John and I had served our turn of the month in children’s church Sunday. Since it was the Sunday before Thanksgiving, we wanted to do something with the kids that would focus them on that special day. We made and talked about/used our “I-spy something I’m thankful for” jars. The point is to find an item in the jar and tell what it reminds you to be thankful for. For the parents, we included a little tag with a list of the 45 items and the reason for the jar and some examples of how it works. The jars aren’t anything new, there’s lots of versions and tutorials out there. The concept applying it to Thankfulness is what I wanted to share here. I’m sure you could make one to pass around the dinner table with your family/dinner guests on Thanksgiving day, too. The responses to why you’re reminded to be thankful by a given item can be very personalized.

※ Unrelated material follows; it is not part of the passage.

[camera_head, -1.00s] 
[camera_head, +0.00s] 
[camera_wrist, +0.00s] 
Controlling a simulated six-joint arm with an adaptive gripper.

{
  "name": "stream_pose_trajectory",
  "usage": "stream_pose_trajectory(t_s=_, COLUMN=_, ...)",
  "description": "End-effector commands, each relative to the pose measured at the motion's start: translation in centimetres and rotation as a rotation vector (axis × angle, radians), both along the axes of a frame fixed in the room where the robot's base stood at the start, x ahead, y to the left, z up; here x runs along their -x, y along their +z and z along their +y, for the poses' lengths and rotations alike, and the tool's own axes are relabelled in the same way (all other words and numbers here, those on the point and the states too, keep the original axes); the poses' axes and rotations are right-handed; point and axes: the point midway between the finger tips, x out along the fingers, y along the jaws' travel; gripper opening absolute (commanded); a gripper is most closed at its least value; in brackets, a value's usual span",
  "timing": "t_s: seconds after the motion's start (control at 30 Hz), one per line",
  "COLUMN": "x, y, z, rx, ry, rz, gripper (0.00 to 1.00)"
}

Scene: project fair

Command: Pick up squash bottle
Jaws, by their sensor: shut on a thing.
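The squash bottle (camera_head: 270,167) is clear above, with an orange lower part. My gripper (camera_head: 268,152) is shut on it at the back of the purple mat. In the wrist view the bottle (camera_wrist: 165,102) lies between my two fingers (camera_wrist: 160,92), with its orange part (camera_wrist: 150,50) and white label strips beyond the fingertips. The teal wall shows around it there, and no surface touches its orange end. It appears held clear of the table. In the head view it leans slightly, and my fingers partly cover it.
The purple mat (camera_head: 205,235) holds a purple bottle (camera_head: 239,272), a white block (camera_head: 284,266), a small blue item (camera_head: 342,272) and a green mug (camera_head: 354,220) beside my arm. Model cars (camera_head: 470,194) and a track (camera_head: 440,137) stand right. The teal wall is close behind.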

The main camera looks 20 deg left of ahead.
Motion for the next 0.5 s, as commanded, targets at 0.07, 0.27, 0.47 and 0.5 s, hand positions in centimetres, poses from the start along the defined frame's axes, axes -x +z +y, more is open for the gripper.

The items to make these were mostly around the house (at least around a crafter/carpenter/gardener/scrounger/packrat house). There are 10 or so that are a bit of a cheat and use little things punched out of card stock. The snowflake was a ribbon that I cut into pieces, as was the rainbow and the red, white and blue ribbon. I cut crosses out of brown felt and shirts out of some T-shirt scraps (they don’t fray). I made bitty books out of scrap paper- stapled the insides and then glued on a colorful cover. A few items were beads. Most everything else came from small found items around the house or outside. The birthday candle, pencil, and crayon where cut in half or in small stubby pieces. Obviously, use what you have and can find that will fit the category of things to be thankful for (most anything!) I used clear spice jars (the ones from Aldi’s have easy to remove labels) and I swapped some lids from other jars that fit, but didn’t have the little flip tops (=less glueing to secure everything). The tops were glued on at the end to prevent any untimely messes. I used poly beads to fill most of mine (I had some on hand), but ran out when I made up the rest at home and used rice to finish. Some people use bird seed for a filler.

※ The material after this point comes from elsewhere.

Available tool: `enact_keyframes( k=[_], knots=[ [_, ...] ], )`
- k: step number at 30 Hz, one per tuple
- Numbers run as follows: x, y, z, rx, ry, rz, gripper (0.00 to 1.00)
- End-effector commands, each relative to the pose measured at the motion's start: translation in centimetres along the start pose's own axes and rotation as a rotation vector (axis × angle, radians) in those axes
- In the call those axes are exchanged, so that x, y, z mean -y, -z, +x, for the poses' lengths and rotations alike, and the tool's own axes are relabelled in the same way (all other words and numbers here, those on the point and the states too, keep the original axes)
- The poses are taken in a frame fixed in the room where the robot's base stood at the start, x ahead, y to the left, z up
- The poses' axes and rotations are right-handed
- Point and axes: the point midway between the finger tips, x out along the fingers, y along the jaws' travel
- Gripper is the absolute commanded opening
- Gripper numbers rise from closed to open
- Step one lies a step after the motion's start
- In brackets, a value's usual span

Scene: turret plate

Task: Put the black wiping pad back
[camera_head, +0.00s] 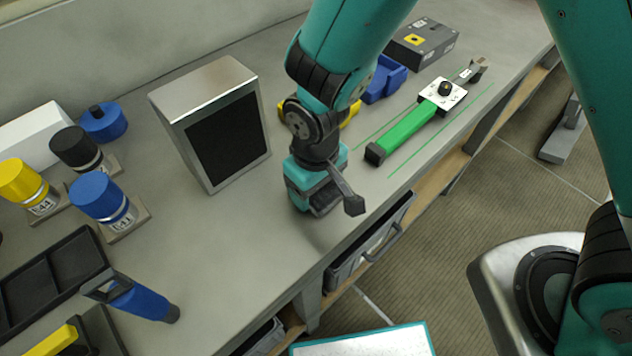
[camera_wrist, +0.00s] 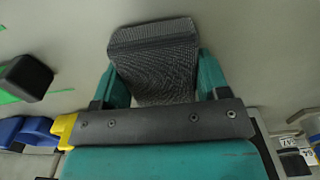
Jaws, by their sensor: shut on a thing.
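The black wiping pad (camera_wrist: 152,62) shows in the wrist view as a dark, finely textured block between the two teal fingers. My gripper (camera_wrist: 155,82) is shut on it. In the head view, my gripper (camera_head: 318,185) points down over the grey bench near its front edge, right of the screen box. I cannot tell whether the pad touches the bench top.
A silver box with a black screen (camera_head: 228,138) stands left of my gripper. Blue bins (camera_head: 385,80) are behind. A black tray (camera_head: 50,282) and blue tool (camera_head: 140,300) are front left.

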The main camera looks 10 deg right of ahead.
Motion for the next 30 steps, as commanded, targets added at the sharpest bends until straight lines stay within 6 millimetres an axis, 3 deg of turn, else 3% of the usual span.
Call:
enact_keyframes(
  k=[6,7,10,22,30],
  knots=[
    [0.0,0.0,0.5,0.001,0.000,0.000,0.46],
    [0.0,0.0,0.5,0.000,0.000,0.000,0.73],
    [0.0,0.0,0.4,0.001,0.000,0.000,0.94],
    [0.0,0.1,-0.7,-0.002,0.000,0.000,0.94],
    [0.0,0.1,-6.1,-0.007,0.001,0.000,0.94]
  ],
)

Some logistics: I put my items into egg cartons- 2 in each hole- so it only took 2 egg cartons to carry all the items to go inside the jars. Unfortunately, I didn’t put anything over my items to keep them from shifting all over to the other spaces in the carton. It happens no matter how careful you are not to tip them. (I tested it on the way home. They didn’t spill on the way there just because John carried the bag to the car- shouldn’t have blamed him for the mess!) So, I recommend putting a napkin, tissue, paper towel, washcloth,or something else over your items in the spaces before transporting. It will save you a lot of fumbling, time, and exposure of all those little goodies (not good in a room of busy little ones)! I handed items to the kids and let them put each thing in their own jars (Except the busiest two year old who wasn’t interested). I put the filler beads in. You might be able to let kids help with this if you have a nice flat container of beads/rice, a scoop and a funnel. I put a bead of hot glue around the inside of the lid and screwed it on quickly. (Putting it on the jar itself didn’t work). Tags I had made up and put on a rubber band for simple attachment to the jars. I just printed on card stock, cut them out, and “laminated” with clear wide tape. The tag is the first thing to be removed and crumpled, but at least it starts out with the jar, gives parents the idea, and can go back on easily. I brought a sharpie marker to write names on jars and tags.
Here’s the info I included on the tag. I made it fit in two columns on a page of cardstock, 4 in a column (so you could get 8 per page). I used a size 6 font to make it fit, so it’s pretty small.
I spy… something I’m thankful for!
Spy something in the jar. Tell what it reminds you to be thankful for. There may be more than one reason!
Examples:A feather could remind you to be thankful for birds, chickens (and eggs), or for a comfortable bed. A bobby pin might remind you to be thankful for your grandma (or someone else who wears them), or to be thankful that you have hair. A candle may remind you to be thankful for birthdays, celebrations, or light. A piece of rainbow ribbon might remind you of God’s promises or the beautiful colors around us.
There are 45 items. Here’s a list of what to look for.
pencil candle button bell paperclip
fish toothpick teddybear penny girl
apple rubber band house/castle car flower
butterfly rock train shell nail
screw crayon bobby pin kidney bean kernel of corn
star raisin feather cross smiley face
snowflake marble shirt book twig
safety pin google eye heart tack boy
pumpkin seed piece of electric wire piece of rainbow ribbon
piece of red, white, and blue ribbon water drop (blue drop bead)
We only had 4 kids in class (two were ours) but it was a busy day! I love how they turned out. I especially like that they are so compact- a nice small size to fit in a bag or purse without much hassle, but still plenty to keep a little one occupied. They will be joining the busy bags for our trip to NC this Christmas.
What ideas do you have for developing thankfulness in the hearts of your children?